In this weekend's New York Times Book Review section there is a review of a new book by Marjorie Garber Shakespeare and Modern Culture that addresses other modern elements of Shakespeare's plays for the modern audience. It does not mention science fiction but points out that the aspect of Shakespeare that transcends time is how he captures the way people think and the consequences of that thinking (or perhaps it would be more accurate to say the way we think Shakespeare's characters think like us and the consequences of that thinking for us). Each culture that reads Shakespeare can find themselves in the plays and interpret those plays in light of its own cultural experience and point of view. Shakespeare is working with the inner life of his characters that often resemble the inner lives of a more modern people. Science fiction, at its best, speculates on the consequences of our thinking for the future.

This sci-fi/fantasy aspect to story telling can be found in the most ancient story telling. Leaving aside myth and mythic elements in the epic literature there is still a wealth of literary examples of the fabulous in literature. Lucian in his "True History" has a sailing ship blown significantly off course by a powerful storm that sends the tiny ship to the moon. The Thousand and One Arabian Nights is full of fabulous creatures and events that would feel right at home in modern stories of fantasy and science fiction. For those that are interested this weekend's book section of The Guardian has a review of a new translation of The Arabian Nights. One of my favorites comes from Orlando Furioso, an epic poem by the Italian Renaissance writer Ariosto, where one of Orlando's friends goes to the moon on a flying horse to recover Orlando's wits (the moon being the final resting place of lost wits). The wits are found on the moon in an appropriately labeled jar and returned to Orlando.

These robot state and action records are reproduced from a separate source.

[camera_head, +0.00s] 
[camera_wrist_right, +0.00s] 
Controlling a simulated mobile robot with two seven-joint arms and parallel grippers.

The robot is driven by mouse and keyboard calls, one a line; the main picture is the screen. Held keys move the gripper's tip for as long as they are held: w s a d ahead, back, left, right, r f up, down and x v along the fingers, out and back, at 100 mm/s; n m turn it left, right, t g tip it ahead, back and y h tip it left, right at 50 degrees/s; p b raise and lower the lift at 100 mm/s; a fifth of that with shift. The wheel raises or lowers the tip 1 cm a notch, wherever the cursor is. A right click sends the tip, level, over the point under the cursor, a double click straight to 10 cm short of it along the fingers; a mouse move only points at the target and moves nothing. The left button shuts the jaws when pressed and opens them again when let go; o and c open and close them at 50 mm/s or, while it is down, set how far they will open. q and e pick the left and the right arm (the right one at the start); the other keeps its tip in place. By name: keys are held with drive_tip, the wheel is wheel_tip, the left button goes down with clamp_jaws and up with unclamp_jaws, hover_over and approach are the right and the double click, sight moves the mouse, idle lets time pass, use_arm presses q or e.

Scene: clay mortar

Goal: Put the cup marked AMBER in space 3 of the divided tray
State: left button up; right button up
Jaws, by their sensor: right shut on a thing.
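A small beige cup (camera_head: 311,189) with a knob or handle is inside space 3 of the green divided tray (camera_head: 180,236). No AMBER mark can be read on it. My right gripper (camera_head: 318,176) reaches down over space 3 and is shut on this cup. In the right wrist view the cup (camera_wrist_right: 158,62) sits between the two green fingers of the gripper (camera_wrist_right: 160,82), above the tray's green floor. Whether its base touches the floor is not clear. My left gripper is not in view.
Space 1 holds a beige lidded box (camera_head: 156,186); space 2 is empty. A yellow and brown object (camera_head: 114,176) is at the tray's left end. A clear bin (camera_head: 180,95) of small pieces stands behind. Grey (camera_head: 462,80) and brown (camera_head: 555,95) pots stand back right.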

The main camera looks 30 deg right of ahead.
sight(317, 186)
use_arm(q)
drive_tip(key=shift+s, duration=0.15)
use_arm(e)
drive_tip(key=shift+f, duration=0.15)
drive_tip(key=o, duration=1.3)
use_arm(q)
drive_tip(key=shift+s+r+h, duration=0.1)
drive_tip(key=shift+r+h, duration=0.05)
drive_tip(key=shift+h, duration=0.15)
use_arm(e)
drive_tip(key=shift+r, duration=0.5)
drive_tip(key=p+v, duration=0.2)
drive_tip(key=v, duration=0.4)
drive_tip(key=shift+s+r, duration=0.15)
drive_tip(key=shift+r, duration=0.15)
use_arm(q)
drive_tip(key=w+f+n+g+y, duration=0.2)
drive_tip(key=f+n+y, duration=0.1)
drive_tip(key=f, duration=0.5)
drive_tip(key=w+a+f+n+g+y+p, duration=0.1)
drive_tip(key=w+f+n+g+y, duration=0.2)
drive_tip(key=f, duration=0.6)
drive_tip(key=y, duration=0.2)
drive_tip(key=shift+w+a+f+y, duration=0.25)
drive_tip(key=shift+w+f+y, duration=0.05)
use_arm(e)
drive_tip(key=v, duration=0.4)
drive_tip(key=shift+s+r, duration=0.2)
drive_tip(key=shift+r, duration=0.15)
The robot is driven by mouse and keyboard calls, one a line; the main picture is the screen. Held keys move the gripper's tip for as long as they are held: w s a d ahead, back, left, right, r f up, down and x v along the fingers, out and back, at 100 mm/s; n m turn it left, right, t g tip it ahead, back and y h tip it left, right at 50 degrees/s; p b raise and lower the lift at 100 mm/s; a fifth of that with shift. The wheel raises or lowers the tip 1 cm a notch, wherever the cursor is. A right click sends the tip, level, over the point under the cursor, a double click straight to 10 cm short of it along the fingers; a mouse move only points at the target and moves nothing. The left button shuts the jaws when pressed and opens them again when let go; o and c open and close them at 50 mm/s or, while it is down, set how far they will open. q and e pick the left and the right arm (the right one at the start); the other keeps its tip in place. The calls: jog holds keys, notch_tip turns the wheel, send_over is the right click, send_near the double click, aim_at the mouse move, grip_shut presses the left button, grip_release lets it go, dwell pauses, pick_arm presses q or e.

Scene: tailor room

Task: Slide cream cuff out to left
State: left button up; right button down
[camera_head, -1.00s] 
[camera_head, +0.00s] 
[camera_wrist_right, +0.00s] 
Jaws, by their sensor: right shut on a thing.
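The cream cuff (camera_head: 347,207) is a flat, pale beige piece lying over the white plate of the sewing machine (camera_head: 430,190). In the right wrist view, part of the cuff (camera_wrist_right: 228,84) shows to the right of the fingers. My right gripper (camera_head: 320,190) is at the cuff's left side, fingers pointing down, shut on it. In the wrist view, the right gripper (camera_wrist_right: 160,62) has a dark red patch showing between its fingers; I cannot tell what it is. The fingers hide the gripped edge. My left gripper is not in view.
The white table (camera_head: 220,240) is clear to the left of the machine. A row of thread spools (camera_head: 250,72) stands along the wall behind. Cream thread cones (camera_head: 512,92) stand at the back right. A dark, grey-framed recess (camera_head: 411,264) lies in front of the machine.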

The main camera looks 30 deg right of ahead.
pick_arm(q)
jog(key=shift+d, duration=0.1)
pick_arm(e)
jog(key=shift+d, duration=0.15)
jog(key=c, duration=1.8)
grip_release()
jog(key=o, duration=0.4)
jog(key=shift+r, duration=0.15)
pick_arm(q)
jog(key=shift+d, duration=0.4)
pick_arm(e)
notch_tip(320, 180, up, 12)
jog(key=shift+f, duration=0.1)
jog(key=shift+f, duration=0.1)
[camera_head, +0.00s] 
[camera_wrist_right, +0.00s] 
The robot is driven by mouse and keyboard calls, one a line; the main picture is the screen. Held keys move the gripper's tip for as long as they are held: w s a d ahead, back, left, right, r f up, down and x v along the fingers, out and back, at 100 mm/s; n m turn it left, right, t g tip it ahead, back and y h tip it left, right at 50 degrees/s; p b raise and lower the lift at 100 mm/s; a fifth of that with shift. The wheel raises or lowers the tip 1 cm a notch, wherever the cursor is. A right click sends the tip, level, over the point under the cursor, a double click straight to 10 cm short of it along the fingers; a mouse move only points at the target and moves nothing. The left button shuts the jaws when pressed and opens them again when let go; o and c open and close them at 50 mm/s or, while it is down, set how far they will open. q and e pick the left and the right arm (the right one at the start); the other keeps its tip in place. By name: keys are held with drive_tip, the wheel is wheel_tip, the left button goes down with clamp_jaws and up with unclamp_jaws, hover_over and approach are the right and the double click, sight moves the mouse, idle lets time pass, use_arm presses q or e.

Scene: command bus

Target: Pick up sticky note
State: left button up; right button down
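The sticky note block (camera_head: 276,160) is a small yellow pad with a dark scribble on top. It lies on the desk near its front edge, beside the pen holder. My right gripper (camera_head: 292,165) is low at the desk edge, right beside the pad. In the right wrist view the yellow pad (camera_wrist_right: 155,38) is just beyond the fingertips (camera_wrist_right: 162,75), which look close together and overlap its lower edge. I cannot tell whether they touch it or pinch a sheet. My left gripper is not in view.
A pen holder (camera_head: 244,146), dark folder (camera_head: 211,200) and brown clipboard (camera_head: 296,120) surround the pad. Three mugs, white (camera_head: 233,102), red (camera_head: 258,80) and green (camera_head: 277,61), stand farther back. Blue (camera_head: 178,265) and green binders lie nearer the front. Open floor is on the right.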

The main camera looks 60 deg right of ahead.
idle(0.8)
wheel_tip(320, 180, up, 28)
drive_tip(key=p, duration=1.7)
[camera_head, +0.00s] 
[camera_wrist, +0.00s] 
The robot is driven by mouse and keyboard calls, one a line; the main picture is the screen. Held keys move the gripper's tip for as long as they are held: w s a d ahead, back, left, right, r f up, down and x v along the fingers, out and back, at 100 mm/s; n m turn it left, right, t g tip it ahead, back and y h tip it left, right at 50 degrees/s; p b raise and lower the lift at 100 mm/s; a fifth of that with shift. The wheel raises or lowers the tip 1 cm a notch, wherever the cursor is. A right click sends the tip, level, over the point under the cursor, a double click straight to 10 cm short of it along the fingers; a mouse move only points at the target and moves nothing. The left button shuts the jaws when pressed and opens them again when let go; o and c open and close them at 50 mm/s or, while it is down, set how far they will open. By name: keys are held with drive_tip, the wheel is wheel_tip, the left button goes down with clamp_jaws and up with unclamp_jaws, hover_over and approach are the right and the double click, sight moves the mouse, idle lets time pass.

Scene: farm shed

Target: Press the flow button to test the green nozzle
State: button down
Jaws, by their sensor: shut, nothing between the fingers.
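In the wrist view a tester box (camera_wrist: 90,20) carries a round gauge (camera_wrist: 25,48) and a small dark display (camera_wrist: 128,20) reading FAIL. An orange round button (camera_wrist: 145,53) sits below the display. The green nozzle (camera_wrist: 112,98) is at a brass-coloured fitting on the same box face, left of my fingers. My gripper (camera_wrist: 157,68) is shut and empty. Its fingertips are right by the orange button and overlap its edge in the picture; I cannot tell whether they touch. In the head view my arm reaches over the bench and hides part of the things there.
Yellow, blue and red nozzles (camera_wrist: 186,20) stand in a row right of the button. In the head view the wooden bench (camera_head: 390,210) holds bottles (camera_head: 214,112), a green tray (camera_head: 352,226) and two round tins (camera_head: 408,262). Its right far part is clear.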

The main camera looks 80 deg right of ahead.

I think the first science fiction story is Gulliver's third voyage, "The Voyage to Laputa" from Gulliver's Travels. This observation has been made by others and dismissed by others as well. It is the earliest attempt I have encountered where the author of the story has tried to provide a scientific explanation for how a bit of technological magic works. The Floating Island of Laputa hovers over the surface of the earth. Swift explains the island's ability to hover, rise, and descend as the result of magnetic forces that have been harnessed by the island's inhabitants. The plausibility of this explanation could be called into question by scientists, especially scientists today who have, perhaps, a deeper understanding of how magnets work, but for the writer of fiction it is only necessary to produce an explanation with a large enough grain of verisimilitude to give an aura of believability. It is certainly a more scientifically sound explanation than H. G. Wells' Cavorite, an early relative of Flubber.


The Tower of Babel
Pieter Brueghel the Elder
http://en.wikipedia.org/wiki/File:Brueghel-tower-of-babel.jpg

When in college I took a course through the physics department in science fiction. It was a fascinating course, I thought, and one in which I learned more about physics than from the physics course I was required to take as part of my basic studies requirement. We were given the opportunity to either take an exam or to write a science fiction story. Because I did not want to take a test I wrote a story. There was not much science in it and I don't believe it received a very good grade but it took as its premise that mathematics constituted a kind of universal language, that equations could be understood by mathematicians in any country no matter what language they spoke at home.

In the story scientists gathered to watch the launch of a spacecraft designed by scientists the world over using the common language of mathematics and universally understood symbols that could be employed on the blueprints and designs of the rocket. It was a parody of sorts of the story of "The Tower of Babel" from the "Old Testament" of The Bible. At the end of the story the space ship is destroyed by a cataclysmic event of divine origins.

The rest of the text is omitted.